Dataset extract:
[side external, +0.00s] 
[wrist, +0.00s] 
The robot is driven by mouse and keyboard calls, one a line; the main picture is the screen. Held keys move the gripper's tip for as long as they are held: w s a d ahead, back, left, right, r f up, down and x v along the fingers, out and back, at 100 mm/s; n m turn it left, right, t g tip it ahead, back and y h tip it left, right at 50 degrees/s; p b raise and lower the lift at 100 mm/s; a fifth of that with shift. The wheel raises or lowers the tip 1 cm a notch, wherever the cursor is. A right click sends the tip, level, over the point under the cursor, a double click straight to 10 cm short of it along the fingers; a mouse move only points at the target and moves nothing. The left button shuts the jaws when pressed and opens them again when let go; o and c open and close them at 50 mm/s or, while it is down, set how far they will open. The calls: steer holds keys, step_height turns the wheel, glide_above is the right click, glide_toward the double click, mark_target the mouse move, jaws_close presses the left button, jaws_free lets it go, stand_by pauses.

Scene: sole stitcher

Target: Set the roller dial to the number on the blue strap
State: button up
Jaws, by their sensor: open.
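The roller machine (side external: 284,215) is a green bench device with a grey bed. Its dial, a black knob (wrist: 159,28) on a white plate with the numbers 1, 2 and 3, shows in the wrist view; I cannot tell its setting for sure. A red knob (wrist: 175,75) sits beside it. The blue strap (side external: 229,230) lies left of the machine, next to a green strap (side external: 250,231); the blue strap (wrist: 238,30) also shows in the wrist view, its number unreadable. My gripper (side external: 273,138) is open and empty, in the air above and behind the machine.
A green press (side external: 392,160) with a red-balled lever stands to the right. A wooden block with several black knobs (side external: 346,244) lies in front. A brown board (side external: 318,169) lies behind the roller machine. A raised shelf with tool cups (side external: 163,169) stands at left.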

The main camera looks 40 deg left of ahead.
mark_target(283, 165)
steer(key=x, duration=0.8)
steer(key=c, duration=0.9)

To do: Take the listing above and set it down exactly.

Exercise response:
[side external, +0.00s] 
[wrist, +0.00s] 
The robot is driven by mouse and keyboard calls, one a line; the main picture is the screen. Held keys move the gripper's tip for as long as they are held: w s a d ahead, back, left, right, r f up, down and x v along the fingers, out and back, at 100 mm/s; n m turn it left, right, t g tip it ahead, back and y h tip it left, right at 50 degrees/s; p b raise and lower the lift at 100 mm/s; a fifth of that with shift. The wheel raises or lowers the tip 1 cm a notch, wherever the cursor is. A right click sends the tip, level, over the point under the cursor, a double click straight to 10 cm short of it along the fingers; a mouse move only points at the target and moves nothing. The left button shuts the jaws when pressed and opens them again when let go; o and c open and close them at 50 mm/s or, while it is down, set how far they will open. The calls: steer holds keys, step_height turns the wheel, glide_above is the right click, glide_toward the double click, mark_target the mouse move, jaws_close presses the left button, jaws_free lets it go, stand_by pauses.

Scene: sole stitcher

Target: Set the roller dial to the number on the blue strap
State: button up
Jaws, by their sensor: open.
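The roller machine (side external: 284,215) is a green bench device with a grey bed. Its dial, a black knob (wrist: 159,28) on a white plate with the numbers 1, 2 and 3, shows in the wrist view; I cannot tell its setting for sure. A red knob (wrist: 175,75) sits beside it. The blue strap (side external: 229,230) lies left of the machine, next to a green strap (side external: 250,231); the blue strap (wrist: 238,30) also shows in the wrist view, its number unreadable. My gripper (side external: 273,138) is open and empty, in the air above and behind the machine.
A green press (side external: 392,160) with a red-balled lever stands to the right. A wooden block with several black knobs (side external: 346,244) lies in front. A brown board (side external: 318,169) lies behind the roller machine. A raised shelf with tool cups (side external: 163,169) stands at left.

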The main camera looks 40 deg left of ahead.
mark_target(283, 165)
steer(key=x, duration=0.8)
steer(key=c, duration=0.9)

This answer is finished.